PROBLEM DETAILS: Repeat the whole listing exactly.

PROVIDED DATA:
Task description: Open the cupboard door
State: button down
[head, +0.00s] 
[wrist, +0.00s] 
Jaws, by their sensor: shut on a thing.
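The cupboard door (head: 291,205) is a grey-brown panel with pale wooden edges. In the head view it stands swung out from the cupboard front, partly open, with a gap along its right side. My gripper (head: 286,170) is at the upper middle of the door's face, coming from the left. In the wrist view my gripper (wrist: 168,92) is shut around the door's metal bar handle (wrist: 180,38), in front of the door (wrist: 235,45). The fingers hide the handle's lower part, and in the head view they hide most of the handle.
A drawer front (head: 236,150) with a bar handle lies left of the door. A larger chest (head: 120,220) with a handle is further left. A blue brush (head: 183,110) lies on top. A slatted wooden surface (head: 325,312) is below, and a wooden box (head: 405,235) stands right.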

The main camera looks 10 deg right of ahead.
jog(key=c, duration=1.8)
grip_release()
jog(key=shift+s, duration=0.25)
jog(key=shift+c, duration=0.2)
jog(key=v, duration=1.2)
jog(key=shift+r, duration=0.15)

FINAL ANSWER:
Task description: Open the cupboard door
State: button down
[head, +0.00s] 
[wrist, +0.00s] 
Jaws, by their sensor: shut on a thing.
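The cupboard door (head: 291,205) is a grey-brown panel with pale wooden edges. In the head view it stands swung out from the cupboard front, partly open, with a gap along its right side. My gripper (head: 286,170) is at the upper middle of the door's face, coming from the left. In the wrist view my gripper (wrist: 168,92) is shut around the door's metal bar handle (wrist: 180,38), in front of the door (wrist: 235,45). The fingers hide the handle's lower part, and in the head view they hide most of the handle.
A drawer front (head: 236,150) with a bar handle lies left of the door. A larger chest (head: 120,220) with a handle is further left. A blue brush (head: 183,110) lies on top. A slatted wooden surface (head: 325,312) is below, and a wooden box (head: 405,235) stands right.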

The main camera looks 10 deg right of ahead.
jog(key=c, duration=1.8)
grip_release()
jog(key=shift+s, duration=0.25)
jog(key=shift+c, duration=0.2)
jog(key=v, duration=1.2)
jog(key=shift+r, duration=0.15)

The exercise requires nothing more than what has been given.